Source: Xinhua   2016-12-30 22:30:30

BEIJING, Dec. 30 (Xinhua) -- Historically, China's banking sector has been dominated by a few colossal state entities, but the tone has changed and market-oriented private banks are springing up in response to needs that state-owned dinosaurs are simply unable to meet.

Private banks are becoming less of a novelty in China since the first five were approved in 2014. In December this year, the China Banking Regulatory Commission (CBRC) issued licenses to five new private banks. That brings the number of private banks in China to 16, with eight of them having gone into operation.

The CBRC believes that private banks will bring a dash of the diversity and efficiency that China's multitudinous new businesses require and give private capital a bigger say in financial comings and goings. These banks are backed by a wide variety of private companies from a heavy machinery manufacturer to a supermarket chain.
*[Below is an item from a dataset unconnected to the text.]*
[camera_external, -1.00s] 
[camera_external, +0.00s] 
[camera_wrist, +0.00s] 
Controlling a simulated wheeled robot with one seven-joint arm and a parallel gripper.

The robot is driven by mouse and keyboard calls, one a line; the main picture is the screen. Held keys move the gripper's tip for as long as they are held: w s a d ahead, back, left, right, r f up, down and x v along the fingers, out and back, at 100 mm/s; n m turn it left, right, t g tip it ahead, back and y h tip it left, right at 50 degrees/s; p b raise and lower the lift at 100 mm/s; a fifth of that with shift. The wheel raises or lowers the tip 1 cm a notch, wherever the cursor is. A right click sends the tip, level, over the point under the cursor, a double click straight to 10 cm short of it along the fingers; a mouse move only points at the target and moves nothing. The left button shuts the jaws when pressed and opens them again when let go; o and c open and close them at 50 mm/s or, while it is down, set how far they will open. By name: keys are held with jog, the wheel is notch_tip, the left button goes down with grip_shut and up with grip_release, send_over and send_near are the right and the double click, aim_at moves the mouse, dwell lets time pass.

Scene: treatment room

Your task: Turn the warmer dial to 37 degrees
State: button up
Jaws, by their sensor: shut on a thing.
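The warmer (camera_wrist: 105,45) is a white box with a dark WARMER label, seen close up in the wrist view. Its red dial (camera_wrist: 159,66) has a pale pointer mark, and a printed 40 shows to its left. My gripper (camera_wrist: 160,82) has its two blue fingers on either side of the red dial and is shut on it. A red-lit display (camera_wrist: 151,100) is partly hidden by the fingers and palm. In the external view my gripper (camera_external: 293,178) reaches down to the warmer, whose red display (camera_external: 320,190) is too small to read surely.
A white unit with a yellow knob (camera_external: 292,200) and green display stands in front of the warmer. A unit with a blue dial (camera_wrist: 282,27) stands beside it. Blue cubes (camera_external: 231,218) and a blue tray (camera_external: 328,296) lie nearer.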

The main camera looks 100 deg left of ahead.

The combined assets of those five pioneers reached 132.9 billion yuan (about 19 billion U.S. dollars) at the end of September. Non-performing loan ratio was kept at 0.54 percent, about one third that of state banks.

The regulator's official Ling Gan believes private banks can be more flexible and offer products unlike those of any state bank.
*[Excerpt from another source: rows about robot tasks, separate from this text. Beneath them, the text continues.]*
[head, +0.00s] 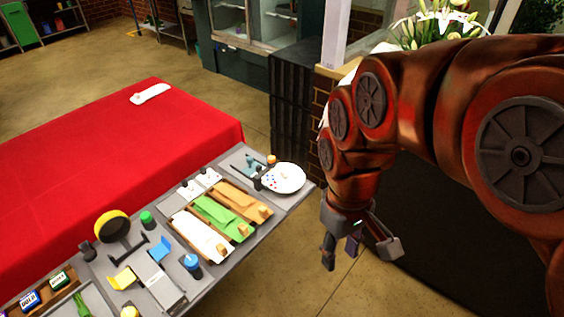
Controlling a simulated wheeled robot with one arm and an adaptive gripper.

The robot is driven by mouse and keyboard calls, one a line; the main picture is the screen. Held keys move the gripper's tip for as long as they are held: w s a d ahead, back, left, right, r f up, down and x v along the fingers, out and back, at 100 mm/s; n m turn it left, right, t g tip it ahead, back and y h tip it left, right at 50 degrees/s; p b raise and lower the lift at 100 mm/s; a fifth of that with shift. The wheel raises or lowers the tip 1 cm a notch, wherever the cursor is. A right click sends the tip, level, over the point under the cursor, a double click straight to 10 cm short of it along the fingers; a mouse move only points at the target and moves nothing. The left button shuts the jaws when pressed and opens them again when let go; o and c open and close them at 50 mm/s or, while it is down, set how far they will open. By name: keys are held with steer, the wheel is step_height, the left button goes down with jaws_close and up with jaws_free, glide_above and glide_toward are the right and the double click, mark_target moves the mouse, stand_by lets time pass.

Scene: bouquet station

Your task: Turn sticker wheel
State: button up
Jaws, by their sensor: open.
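The sticker wheel looks to be the round white disc (283,178) with small red and blue dots, at the far right end of the grey station table. A small orange part shows at its top edge, and a dark and teal fixture (252,168) stands beside it on the left. My gripper (358,258) hangs open and empty beyond the table's right edge, over the floor. It is to the right of the disc and lower in the picture, apart from it. My arm comes in from the right.
White, green and orange wrap trays (222,217) lie left of the disc. A yellow-and-black round stand (113,227), a blue-capped jar (191,264) and a green jar (147,219) stand further left. A red-covered table (120,150) lies behind. Dark crates (293,100) stand beyond the disc.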

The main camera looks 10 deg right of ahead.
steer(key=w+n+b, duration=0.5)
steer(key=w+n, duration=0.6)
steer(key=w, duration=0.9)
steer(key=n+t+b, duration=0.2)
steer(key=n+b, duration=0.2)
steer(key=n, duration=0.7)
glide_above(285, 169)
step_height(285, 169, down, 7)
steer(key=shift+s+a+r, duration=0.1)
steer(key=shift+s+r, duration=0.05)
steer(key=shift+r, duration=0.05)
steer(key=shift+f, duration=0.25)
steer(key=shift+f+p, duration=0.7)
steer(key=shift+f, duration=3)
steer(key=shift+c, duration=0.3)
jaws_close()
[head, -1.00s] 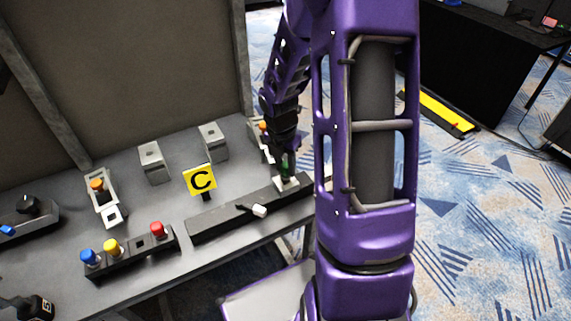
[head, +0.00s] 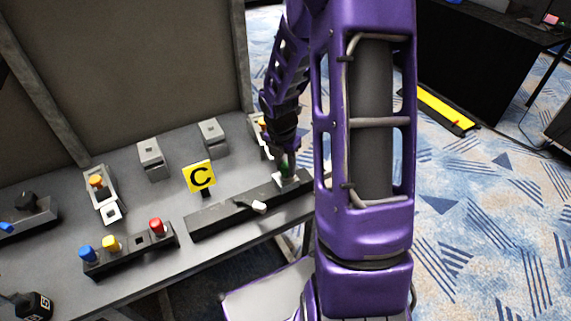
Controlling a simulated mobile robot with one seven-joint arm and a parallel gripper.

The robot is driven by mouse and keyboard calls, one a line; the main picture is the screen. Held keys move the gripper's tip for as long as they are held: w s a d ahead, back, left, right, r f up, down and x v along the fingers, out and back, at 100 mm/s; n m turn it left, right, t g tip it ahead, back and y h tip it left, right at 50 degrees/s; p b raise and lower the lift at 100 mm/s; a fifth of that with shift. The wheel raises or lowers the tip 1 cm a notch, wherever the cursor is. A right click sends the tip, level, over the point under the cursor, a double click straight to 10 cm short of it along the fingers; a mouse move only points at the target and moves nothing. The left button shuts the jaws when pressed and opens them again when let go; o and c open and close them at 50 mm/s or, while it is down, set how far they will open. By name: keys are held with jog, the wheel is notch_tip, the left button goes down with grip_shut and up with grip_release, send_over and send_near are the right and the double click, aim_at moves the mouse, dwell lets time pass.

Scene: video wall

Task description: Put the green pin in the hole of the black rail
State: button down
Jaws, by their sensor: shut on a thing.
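The green pin (head: 285,169) is small and partly hidden between the jaws of my gripper (head: 286,160). My gripper points down and is shut on the pin at the right end of a long black bar, just at a small white seat (head: 287,181). I cannot tell whether the pin's foot is in the seat or just above it. The black rail (head: 122,256) stands at the front left of the table. It holds a blue pin (head: 86,253), a yellow pin (head: 110,243) and a red pin (head: 156,226). Its empty square hole (head: 139,241) lies between yellow and red.
The long black bar (head: 225,217) carries a white lever (head: 258,207). A yellow "C" sign (head: 199,176) stands behind it. Grey blocks (head: 152,159) and a white-framed orange part (head: 97,182) stand farther back. My purple arm hides the table's right end.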

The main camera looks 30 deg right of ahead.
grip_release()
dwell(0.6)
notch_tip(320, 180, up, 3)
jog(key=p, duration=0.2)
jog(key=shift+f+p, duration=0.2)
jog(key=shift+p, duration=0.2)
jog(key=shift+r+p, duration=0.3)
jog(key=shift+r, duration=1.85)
For example, MYbank, backed by Alibaba, has no branches and exists exclusively online. One of the ways it grants loans is by reviewing Alibaba's big data.

"We use the data in calculating some parameters of our risk-control model and make adjustments accordingly," said Yu Shengfa, president of MYbank.

Many of the 16 offer other kinds of expertise, thanks to the diverse backgrounds of the major shareholders. Zhongguancun Bank, taking its name from Beijing's electronic heartland, one of the new approvals, is 40 percent owned by Yonyou Network Technology and widely expected to focus on tech startups.

SMEs account for around 60 percent of China's GDP and some 80 percent of new jobs, but some are struggling in a more competitive global market. The government has high hopes that private banks can rejuvenate the real economy by pumping badly-needed money into these small businesses. At least one new bank will be set up in China's northeast rustbelt by the end of next June to cater to new businesses taking the place of the old heavy industrial staples.

Regulators will need to control the different kinds of risk associated with these banks: money cannot, for example, be syphoned off to meet shareholders' debts, and confidence in the newcomers needs to be sustained.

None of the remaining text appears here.